Everland rides the web drama wave

It’s never been easier to grab a smartphone, shoot your own video, and publish it online. YouTube alone had more than 23 million channels as of last year, with people uploading videos every second of every day.

Out of this huge collection of Internet offerings, a particularly interesting genre has been blossoming in Korea: the “web drama.”

Building on K-drama’s vast global popularity, web dramas are a great example of the ”snack culture” that seems to have grown alongside the Internet. The idea is that people – especially those in their teens to 20s – enjoy spending a few minutes wherever they are watching a short video intended to be viewed on a mobile device. And while the concept of a web series has been around since the mid-1990s, the term web drama has only really taken off in the last five years.

With web dramas strongly connecting with young people through the social media channels they’re most familiar with, the genre seems here to stay. We’re even seeing companies make their own web dramas – and what better backdrop than Everland or Caribbean Bay?

Love and friendship in summer

Samsung C&T Resort Group had never made a web drama before this year. But it had some great locations to choose from among the facilities it operates, and the company can now celebrate millions of views across various online platforms after releasing two series so far.

The first of those two web dramas was filmed at Caribbean Bay, South Korea’s biggest and most popular water park. “That Summer” ran over six episodes released twice a week from late July on the group’s official social media channels on YouTubeFacebook, and Instagram.

Featuring cameo appearances by some of Caribbean Bay’s actual lifeguards, “That Summer” earned praise for its portrayal of love and friendship between young people.

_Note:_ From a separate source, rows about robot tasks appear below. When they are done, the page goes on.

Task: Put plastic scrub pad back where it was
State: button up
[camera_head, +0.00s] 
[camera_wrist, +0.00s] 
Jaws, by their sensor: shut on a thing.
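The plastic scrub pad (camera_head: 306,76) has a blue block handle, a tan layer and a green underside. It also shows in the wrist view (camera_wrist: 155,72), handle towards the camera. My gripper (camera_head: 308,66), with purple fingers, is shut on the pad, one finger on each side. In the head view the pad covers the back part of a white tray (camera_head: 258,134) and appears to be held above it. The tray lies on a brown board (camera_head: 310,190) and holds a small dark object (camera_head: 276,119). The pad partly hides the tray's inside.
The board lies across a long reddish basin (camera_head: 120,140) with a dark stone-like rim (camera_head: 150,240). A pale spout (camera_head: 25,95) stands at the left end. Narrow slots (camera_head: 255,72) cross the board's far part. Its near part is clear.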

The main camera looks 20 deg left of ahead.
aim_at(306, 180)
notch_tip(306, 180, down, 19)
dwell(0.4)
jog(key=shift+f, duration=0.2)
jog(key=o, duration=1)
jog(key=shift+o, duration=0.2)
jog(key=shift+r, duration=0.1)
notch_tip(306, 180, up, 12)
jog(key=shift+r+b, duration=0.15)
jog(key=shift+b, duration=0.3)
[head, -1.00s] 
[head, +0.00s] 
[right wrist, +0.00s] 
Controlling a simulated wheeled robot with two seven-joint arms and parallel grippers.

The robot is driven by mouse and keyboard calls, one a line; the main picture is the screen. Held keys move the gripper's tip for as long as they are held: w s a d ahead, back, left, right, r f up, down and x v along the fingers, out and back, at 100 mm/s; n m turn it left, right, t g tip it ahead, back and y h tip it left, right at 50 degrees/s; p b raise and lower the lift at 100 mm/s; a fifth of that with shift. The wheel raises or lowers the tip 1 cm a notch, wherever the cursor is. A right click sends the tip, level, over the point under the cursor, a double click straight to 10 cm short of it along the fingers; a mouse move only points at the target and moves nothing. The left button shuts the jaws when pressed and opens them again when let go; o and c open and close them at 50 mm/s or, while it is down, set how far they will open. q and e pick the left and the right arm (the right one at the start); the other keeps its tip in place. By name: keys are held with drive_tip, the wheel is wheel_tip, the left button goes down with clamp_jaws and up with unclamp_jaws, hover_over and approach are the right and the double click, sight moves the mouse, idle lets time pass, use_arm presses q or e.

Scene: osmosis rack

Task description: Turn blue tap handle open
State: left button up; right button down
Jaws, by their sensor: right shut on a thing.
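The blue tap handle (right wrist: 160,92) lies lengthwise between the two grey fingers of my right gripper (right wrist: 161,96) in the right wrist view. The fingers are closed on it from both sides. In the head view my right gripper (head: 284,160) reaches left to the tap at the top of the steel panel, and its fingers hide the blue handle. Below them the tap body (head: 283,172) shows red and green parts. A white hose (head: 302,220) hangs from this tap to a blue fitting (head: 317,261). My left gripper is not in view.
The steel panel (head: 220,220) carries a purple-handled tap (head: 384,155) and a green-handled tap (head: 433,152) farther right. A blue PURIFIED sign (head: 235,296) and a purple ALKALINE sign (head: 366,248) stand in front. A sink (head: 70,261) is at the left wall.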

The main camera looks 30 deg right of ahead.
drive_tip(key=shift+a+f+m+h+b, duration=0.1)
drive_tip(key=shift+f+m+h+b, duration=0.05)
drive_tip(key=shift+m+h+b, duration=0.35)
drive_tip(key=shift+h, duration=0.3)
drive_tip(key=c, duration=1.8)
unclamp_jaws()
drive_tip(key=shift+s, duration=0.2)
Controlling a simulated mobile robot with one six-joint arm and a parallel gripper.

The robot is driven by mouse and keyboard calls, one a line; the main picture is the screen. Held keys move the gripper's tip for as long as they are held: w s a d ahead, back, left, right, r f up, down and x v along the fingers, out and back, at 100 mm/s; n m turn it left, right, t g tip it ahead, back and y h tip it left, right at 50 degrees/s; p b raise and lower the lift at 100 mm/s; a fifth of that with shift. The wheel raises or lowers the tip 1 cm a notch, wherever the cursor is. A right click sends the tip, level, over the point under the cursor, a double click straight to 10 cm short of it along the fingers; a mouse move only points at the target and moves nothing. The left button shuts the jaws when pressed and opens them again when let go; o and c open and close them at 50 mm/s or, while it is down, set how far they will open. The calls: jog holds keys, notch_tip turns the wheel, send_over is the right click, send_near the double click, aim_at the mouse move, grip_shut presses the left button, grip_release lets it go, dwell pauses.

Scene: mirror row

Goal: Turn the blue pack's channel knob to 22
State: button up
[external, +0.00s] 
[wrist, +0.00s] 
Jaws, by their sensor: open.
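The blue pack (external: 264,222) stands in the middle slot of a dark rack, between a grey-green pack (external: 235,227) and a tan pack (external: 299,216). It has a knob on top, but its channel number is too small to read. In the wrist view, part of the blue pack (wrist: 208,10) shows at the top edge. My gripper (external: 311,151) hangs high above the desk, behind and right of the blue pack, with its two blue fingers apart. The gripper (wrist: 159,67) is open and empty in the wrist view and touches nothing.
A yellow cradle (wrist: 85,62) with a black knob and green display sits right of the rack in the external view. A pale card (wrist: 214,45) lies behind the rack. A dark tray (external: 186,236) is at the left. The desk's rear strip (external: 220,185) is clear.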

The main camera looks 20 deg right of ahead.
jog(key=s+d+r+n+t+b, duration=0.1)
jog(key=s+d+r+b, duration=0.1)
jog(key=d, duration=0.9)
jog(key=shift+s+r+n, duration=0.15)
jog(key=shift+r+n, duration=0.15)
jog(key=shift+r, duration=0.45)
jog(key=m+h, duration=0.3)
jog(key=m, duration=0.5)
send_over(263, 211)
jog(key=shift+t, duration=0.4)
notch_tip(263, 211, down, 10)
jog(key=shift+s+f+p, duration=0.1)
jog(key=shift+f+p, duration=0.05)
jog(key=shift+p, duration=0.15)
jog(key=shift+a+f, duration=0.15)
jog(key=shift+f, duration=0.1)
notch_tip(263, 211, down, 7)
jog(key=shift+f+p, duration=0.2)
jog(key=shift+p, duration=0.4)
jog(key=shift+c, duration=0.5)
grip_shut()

There were other themes, too, which were naturally associated with the water park setting – for example, safety and hygiene management. By showing how much lifeguards cared about the well-being of customers, the web drama also demonstrated some of Caribbean Bay’s strengths.

“That Summer” features youthful love and friendship between lifeguards at Caribbean Bay.

Welcome to Amazon and beyond?

Following the success of “That Summer,” Samsung C&T Resort Group turned its attention to South Korea’s number one theme park, Everland, which is right next to Caribbean Bay in Gyeonggi Province.

The result was another hugely popular web drama, “Welcome to Amazon.” Released twice a week throughout November, this eight-episode follow-up series was based on the real experience of an employee working on the Amazon Express attraction, which is particularly famous for its staff’s entertaining dance moves and the way they give out instructions. It shows her journey from timid employee to outgoing performer – as Everland’s staff are trained to become entertainers.

Clearly, “That Summer” and “Welcome to Amazon” made a connection with online viewers. The two series show how authentic web dramas based on real staff situations can be a great way for places like Everland and Caribbean Bay to reach members of the public who may be put off by traditional advertising.

So, what next? Samsung C&T Resort Group says it plans to further strengthen the production of its various social media content. For now, it’s a case of watch this space!